Leo Valiquette is a consultant with Francis Moran and Associates

Government, particularly Canada’s federal government, isn’t known for being a bold early adopter of new technology and certainly not an entity eager to play the role of guinea pig.

But recently, six Ottawa-Gatineau technology companies were awarded contracts through Public Works’ Canadian Innovation Commercialization Program (CICP), ranging in value from $71,500 to $565,000. Four other local firms had already secured contracts through the program since its launch in 2010, in addition to a host of others across Canada.

Public Works describes the program as “connecting Canadian companies with federal departments and agencies that have a need for innovative products and services. By selling to the federal government, businesses can demonstrate the value of their products and services, and potentially generate future sales to non-federal customers.”

Bureaucrats can be champions, too

Early in this series, we discussed the nature of the role which government is best suited to play in the commercialization ecosystem. We quoted from The Way Ahead: Meeting Canada’s Productivity Challenge, by Tom Brzustowksi, RBC Financial Group professor in the commercialization of innovation at the University of Ottawa’s Telfer School of Management.

Brzustowksi wrote, “I believe that it is only the private sector that creates wealth.” The public sector, on the other hand, is a consumer of wealth in order to bankroll the two fundamental roles it plays. First, it provides the “supportive and normative framework for wealth creation by the private sector” through laws, regulations, treaties, incentives and so forth. Second, it is a “concentrator of resources assembled through the tax system” to pay for things like education, healthcare and infrastructure.

Both points are most certainly true. But government can also play the important role of champion. What is a champion in the context of getting technology to market? We explored that question too last year with Didier Leconte, president and director general of MSBi Valorisation, and Thomas Martinuzzo, project manager for business development, sciences and engineering at Gestion Univalor, both active in Quebec’s technology transfer scene.

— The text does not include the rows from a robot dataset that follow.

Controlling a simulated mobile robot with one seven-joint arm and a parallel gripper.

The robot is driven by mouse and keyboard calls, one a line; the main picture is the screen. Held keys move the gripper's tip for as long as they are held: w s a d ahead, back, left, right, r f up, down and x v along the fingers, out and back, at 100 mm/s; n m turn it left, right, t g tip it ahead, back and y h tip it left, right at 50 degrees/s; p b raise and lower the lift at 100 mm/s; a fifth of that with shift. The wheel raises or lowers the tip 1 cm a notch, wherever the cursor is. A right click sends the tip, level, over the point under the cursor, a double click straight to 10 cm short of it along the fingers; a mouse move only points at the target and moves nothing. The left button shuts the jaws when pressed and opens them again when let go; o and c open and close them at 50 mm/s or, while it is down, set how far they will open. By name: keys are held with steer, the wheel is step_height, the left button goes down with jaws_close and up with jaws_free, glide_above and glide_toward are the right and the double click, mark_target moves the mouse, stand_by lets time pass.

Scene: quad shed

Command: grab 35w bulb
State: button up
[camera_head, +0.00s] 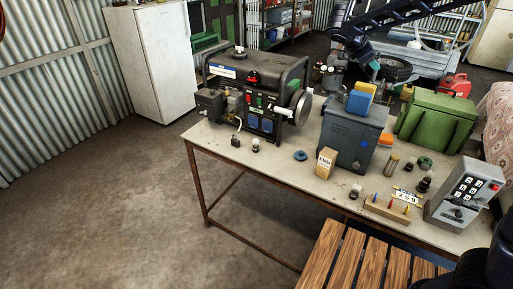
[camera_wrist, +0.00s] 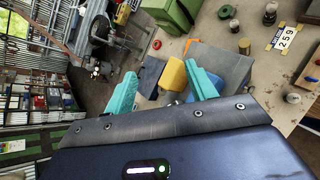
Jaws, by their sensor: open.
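Several small bulb-like items stand on the table, and no wattage marking is readable on any. One with a pale top (camera_head: 355,190) stands in front of the grey-blue box; another (camera_head: 255,145) stands near the generator. A dark-based one (camera_head: 424,184) is by the number plate; in the wrist view a dark-based item (camera_wrist: 270,14) stands near the plate and a pale-topped one (camera_wrist: 293,97) is at right. My gripper (camera_head: 375,68) is open and empty, high above the table's back edge. Its teal fingers (camera_wrist: 160,85) are apart in the wrist view, with the yellow block beyond.
The grey-blue box (camera_head: 347,142) carries a yellow block (camera_head: 366,88) and a blue block (camera_head: 358,103) near my gripper. The table's front left is clearer.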

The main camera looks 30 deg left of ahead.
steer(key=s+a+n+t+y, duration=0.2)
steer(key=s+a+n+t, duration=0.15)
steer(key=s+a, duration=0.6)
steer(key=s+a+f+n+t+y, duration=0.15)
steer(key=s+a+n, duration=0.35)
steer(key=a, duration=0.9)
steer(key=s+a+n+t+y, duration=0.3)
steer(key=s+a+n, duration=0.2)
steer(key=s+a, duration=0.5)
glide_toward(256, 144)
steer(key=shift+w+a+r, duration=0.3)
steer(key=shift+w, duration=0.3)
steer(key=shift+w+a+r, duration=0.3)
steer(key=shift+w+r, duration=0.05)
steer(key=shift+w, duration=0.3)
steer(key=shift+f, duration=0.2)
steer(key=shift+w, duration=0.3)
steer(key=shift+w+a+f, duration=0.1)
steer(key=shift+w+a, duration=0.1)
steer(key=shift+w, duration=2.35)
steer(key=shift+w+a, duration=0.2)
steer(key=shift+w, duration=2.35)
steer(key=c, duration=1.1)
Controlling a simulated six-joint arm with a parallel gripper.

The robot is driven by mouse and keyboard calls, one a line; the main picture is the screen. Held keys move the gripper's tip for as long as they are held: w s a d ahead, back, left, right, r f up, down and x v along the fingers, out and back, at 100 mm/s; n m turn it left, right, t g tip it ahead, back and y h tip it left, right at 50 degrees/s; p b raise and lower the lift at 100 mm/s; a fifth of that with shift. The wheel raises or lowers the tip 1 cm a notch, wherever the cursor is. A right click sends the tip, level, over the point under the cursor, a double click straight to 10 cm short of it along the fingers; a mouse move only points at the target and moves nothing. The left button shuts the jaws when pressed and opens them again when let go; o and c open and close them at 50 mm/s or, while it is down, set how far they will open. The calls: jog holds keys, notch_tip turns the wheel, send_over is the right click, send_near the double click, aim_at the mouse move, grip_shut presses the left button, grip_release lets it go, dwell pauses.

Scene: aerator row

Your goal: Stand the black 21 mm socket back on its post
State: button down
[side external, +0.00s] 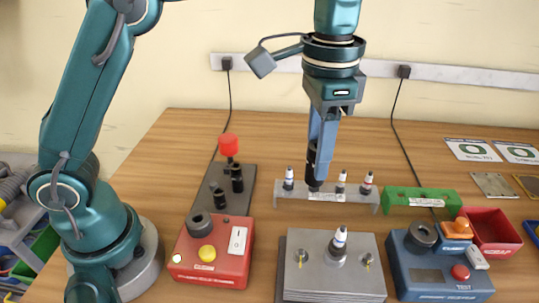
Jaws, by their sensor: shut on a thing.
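My gripper (316,150) points straight down in the middle of the side external view. It is shut on a black cylinder, which looks like the black socket (313,170), held upright. The socket's lower end overlaps the grey aerator rack in the picture; whether it is above, in front of or touching it I cannot tell. At left is a dark plate (218,172) with black upright pieces on it: a taller one (237,178), a shorter one (219,197) and one under a red knob (229,145). Size marks are too small to read, and a bare post is not clear.
The grey rack (290,196) holds several small white-and-dark aerators. A red box (214,258), a grey block (333,280) with an upright aerator and a blue box (437,272) stand in front. A green block (422,199) and a red bin (493,232) are at right.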

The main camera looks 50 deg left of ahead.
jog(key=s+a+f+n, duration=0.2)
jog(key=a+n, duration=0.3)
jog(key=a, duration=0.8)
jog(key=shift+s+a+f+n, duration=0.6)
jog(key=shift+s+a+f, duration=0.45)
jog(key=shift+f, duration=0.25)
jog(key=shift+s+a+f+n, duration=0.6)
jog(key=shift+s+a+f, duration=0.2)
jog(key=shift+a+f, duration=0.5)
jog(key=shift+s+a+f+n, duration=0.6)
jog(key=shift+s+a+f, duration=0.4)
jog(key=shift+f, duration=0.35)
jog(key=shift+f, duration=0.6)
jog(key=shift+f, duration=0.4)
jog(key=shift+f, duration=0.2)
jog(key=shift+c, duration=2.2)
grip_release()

According to Leconte, a “champion” is someone with decision-making authority within an established organization, perhaps a future CEO, who sees the value in a new technology and will support it by either investing money and resources into it, and/or adopting it within his or her own organization.

Leconte and Martinuzzo’s idea of “champions” also applies another way – established companies must be willing to share their needs, their pain points, and challenge both R&D folk and entrepreneurs to develop relevant solutions they can use.

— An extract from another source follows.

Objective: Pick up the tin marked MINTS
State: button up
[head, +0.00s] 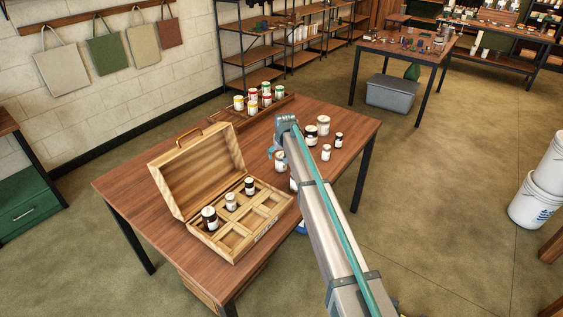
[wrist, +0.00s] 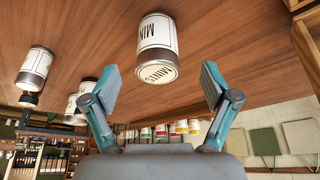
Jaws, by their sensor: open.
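The MINTS tin (wrist: 157,45) is a white tin with a dark brown band and its name on both side and end face. It appears upside down in the wrist view, on the wooden table (wrist: 240,50). My gripper (wrist: 160,72) is open and empty, its two teal fingers spread left and right of the tin's line, with the tin beyond the fingertips and apart from them. In the head view my gripper (head: 280,140) is above the table's middle, close to a white tin (head: 280,161). Labels are too small to read there, and my arm hides part of the group.
Other tins stand to the right, including a large white one (head: 324,125) and a small one (head: 326,153). An open wooden case (head: 195,175) with compartments and several tins is at left. A tray (head: 245,120) of colourful tins stands behind. The table's right front corner is close.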

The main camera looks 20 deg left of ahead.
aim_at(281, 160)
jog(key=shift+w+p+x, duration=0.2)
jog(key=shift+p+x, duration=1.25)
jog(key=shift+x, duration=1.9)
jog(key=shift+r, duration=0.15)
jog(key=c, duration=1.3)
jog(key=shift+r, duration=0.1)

“To commercialize, we need companies with an innovation vision willing to share risk,” Martinuzzo said.

Red flag, or the right step?

It appears that the federal government is certainly embracing the role of champion through CICP, which is budgeted at about $40 million a year. In the recent announcement, one of the six local companies that garnered much of the media attention was Solana Networks. This startup with only 10 staff is engaging in a six-month trial with DND, in which the federal department will serve as a test bed for Solana’s cyber security technology and to conduct security evaluation and vulnerability assessment studies.

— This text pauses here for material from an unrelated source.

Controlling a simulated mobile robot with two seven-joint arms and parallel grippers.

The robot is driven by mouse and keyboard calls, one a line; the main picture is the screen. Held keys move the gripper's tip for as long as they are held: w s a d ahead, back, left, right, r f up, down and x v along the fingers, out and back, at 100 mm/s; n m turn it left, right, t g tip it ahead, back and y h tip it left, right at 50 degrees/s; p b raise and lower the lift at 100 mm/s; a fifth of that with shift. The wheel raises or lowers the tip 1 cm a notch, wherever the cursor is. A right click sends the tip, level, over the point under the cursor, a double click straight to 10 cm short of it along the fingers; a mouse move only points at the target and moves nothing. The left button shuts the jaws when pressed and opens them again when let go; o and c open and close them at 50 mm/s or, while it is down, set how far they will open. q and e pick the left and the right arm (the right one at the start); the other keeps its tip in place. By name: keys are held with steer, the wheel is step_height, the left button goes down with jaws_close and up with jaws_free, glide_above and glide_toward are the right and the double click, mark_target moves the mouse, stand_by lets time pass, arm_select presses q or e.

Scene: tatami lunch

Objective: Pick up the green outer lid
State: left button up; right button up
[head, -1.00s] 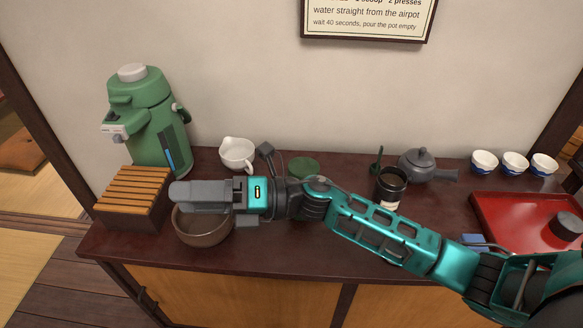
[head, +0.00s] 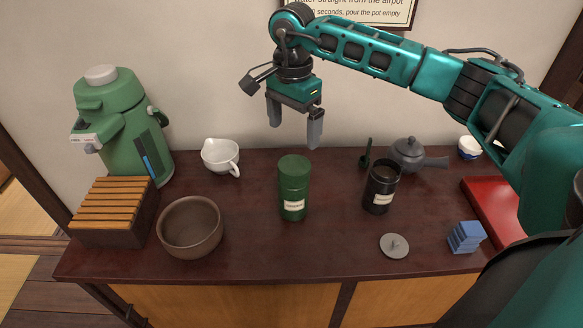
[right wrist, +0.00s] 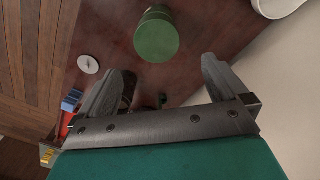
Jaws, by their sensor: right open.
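The green outer lid (head: 294,171) sits on top of the green canister (head: 293,208), which stands upright near the middle of the counter with a small label on its front. In the right wrist view the round green lid top (right wrist: 156,38) shows beyond the fingers. My right gripper (head: 295,138) is open and empty, pointing down above and a little behind the lid, apart from it. In the right wrist view its two fingers (right wrist: 170,85) are spread wide with nothing between them. My left gripper is not in view.
A dark open canister (head: 381,188) and a grey teapot (head: 408,155) stand to the right. A small grey knobbed lid (head: 394,246) and a blue block (head: 466,237) lie in front. A brown bowl (head: 190,227), white pitcher (head: 221,157) and green airpot (head: 122,125) are left.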

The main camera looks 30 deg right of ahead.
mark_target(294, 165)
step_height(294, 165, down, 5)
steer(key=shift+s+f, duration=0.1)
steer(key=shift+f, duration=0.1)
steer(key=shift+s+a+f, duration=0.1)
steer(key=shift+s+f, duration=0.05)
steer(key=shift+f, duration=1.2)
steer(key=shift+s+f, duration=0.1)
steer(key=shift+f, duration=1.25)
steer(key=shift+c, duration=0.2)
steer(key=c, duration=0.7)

Securing these contracts is no cake walk. As can be expected of government programs, there is an exhaustive, multi-round evaluation process. This should of course raise a red flag that bureaucrats who are seldom on the leading edge of technology trends and have little if any experience with competing in the private sector are in the position of trying to pick winners and losers. That alone could be enough to tarnish the whole initiative with the same sour aftertaste as the Technology Partnerships Canada program from the previous decade, which was once described by the Canadian Taxpayers Federation as a “sinkhole for tax dollars.”

However, this time around, our government of the day is relying on the input of an external innovation selection committee “of which the majority of members are from the private sector, are chosen based on their experience in investment and entrepreneurship; knowledge of innovation and commercialization trends; and knowledge of international business practices.” Without knowing who these individuals are, I can only assume on faith that they are a positive influence.

At a time when the IT consulting industry remains wary of what changes are in store with the federal government’s drive toward shared services, a program such as CICP is reason for optimism that the Harper government is putting serious effort into fostering innovation and, more importantly, commercialization in Canada’s technology sector. We can only hope that the entrepreneurs, executives and investors who understand what it takes to get great technology to market and have firsthand experience doing it will play primary roles in moving this agenda forward.